** BEGIN **

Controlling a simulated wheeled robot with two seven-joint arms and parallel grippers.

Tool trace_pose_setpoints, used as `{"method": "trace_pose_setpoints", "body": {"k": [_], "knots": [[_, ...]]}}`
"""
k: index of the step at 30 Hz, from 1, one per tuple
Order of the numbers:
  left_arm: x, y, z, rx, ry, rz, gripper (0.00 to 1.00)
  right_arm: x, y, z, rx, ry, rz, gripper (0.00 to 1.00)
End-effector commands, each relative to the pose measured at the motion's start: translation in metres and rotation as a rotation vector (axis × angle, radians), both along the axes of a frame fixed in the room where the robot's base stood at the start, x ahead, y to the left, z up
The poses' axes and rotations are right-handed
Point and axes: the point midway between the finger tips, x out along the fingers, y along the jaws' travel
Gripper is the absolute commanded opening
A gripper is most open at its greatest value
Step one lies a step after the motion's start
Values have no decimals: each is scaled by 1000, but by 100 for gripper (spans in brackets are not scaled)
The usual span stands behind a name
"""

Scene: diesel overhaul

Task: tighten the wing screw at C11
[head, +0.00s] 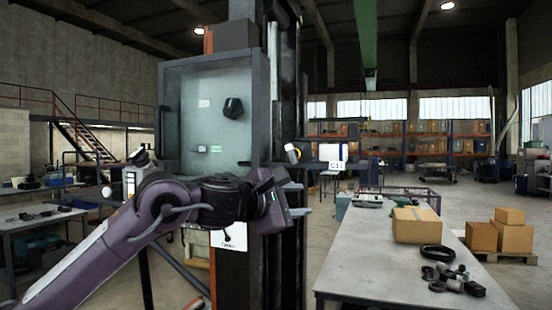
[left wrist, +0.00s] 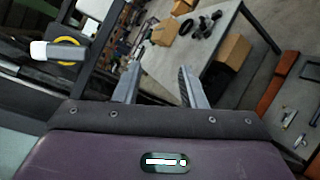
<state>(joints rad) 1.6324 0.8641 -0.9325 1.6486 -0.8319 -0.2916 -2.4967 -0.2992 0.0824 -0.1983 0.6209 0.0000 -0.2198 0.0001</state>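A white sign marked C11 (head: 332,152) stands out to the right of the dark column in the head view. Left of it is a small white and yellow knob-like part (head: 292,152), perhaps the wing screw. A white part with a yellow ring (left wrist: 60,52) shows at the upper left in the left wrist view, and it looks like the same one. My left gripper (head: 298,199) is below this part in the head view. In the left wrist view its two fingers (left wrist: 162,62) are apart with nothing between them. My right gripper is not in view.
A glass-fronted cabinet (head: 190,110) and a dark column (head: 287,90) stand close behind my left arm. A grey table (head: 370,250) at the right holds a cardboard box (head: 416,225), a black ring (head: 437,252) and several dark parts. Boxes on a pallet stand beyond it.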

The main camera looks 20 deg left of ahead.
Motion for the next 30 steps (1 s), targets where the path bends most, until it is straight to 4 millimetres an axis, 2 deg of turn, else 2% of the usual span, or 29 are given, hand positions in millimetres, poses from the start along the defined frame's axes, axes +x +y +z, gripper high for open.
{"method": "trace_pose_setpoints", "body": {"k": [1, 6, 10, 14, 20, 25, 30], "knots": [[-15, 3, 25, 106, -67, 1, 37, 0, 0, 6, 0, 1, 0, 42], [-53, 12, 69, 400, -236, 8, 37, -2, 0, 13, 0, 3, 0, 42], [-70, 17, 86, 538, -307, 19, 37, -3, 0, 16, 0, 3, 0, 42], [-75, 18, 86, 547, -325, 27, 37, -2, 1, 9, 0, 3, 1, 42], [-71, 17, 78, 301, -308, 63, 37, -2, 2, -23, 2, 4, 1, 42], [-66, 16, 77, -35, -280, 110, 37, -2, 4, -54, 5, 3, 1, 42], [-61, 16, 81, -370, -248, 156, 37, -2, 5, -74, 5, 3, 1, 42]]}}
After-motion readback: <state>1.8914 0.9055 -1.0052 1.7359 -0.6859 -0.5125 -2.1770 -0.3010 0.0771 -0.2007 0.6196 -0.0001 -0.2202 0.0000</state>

** END **

Your answer should be a single number: the count of lines containing the word "each".

2